- [WORK TO BE COMPLETED]
Scan the entries below and count the lines holding the string "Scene". Supply only the number.

[Manipulation episode records]
-- start --

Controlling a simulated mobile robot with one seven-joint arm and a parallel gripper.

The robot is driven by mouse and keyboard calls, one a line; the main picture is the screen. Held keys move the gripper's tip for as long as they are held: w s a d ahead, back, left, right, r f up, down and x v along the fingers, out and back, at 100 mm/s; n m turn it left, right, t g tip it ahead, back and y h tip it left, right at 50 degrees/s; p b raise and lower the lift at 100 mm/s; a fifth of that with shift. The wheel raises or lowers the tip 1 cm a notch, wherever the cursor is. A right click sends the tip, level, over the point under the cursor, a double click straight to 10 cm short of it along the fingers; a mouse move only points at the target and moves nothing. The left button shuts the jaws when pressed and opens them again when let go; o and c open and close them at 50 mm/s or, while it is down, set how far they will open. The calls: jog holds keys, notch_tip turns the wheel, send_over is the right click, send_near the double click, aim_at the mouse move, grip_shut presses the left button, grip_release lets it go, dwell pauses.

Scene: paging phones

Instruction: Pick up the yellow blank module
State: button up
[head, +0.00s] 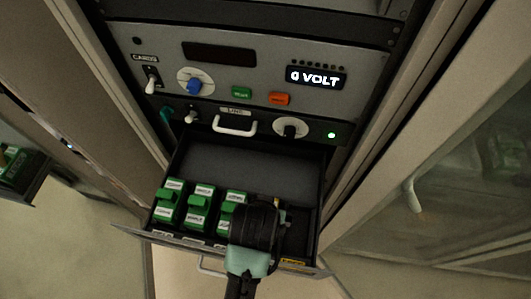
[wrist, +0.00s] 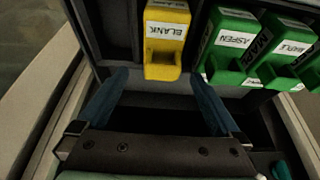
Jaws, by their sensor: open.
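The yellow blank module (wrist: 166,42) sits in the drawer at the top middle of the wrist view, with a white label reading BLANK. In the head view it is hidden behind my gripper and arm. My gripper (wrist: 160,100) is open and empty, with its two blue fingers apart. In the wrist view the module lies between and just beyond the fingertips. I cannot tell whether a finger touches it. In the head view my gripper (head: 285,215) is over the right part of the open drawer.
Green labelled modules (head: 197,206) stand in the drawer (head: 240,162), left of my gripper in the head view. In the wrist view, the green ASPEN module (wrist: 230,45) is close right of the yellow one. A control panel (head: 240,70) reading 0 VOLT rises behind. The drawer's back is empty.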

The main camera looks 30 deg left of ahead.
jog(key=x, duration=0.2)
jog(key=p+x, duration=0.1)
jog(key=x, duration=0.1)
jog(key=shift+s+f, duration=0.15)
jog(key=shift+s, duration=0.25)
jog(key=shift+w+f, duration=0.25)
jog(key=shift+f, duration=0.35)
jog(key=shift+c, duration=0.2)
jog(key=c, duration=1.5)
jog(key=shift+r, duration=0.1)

-- end --
-- start --

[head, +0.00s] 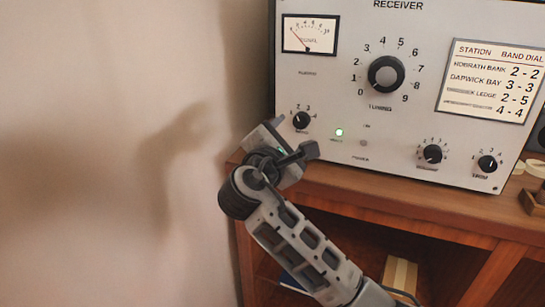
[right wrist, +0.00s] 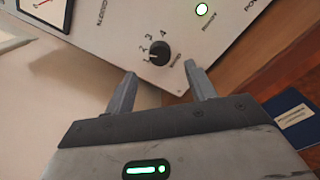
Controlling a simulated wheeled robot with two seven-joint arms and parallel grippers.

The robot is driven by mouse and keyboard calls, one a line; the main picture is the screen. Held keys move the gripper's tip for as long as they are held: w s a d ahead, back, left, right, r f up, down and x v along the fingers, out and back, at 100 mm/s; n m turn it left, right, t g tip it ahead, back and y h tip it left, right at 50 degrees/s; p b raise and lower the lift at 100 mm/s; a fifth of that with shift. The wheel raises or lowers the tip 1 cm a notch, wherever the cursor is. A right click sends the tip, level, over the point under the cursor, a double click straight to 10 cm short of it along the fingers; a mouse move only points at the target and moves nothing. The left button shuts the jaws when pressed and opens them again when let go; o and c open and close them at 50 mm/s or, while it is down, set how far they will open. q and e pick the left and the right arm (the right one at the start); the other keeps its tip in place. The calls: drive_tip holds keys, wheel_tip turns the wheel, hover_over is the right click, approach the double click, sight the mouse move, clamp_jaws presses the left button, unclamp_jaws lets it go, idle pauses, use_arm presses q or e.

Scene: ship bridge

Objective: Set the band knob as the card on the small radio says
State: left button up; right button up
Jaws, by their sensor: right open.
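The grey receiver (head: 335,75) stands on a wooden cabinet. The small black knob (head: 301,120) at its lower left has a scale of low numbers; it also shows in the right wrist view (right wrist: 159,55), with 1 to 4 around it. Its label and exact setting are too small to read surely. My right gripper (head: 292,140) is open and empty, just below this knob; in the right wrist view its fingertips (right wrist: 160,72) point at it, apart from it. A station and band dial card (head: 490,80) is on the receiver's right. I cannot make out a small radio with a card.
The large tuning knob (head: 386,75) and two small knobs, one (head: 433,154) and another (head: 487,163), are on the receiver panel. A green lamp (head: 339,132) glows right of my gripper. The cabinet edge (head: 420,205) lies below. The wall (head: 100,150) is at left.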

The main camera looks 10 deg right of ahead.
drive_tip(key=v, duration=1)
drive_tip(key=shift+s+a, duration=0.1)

-- end --
-- start --

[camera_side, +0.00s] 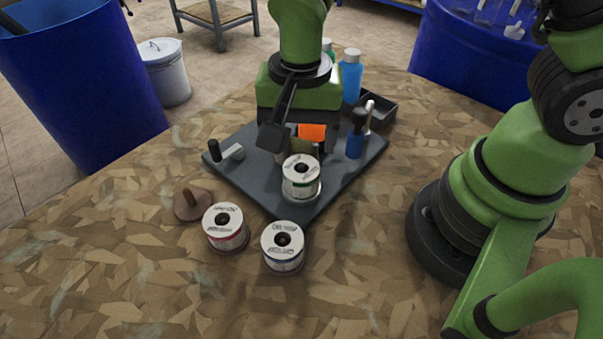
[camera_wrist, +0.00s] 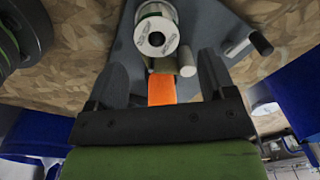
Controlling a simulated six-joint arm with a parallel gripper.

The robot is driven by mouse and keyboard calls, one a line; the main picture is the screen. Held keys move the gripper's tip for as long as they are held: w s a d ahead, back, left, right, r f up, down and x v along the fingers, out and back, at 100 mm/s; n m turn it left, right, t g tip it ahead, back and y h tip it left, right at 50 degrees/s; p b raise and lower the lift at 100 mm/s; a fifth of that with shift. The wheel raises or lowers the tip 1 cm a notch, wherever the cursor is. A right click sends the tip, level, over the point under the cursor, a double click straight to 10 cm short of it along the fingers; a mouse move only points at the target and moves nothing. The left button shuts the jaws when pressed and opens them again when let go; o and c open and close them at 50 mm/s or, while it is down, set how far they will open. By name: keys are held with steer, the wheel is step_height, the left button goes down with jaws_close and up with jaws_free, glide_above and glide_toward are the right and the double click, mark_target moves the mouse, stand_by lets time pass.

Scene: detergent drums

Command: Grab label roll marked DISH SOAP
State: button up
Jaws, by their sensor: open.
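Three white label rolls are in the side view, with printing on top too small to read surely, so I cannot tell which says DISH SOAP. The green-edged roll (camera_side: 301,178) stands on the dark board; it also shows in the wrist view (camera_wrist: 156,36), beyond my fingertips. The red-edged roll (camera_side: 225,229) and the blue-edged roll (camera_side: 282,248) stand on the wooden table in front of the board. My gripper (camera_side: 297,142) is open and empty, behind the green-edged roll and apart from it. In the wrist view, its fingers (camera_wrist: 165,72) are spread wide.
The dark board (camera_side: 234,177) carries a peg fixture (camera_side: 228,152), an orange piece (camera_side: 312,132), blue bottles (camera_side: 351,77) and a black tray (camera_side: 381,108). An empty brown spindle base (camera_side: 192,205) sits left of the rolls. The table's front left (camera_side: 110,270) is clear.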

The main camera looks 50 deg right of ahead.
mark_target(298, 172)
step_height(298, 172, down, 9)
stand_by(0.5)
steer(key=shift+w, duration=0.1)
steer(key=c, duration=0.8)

-- end --

- [WRITTEN SOLUTION]
3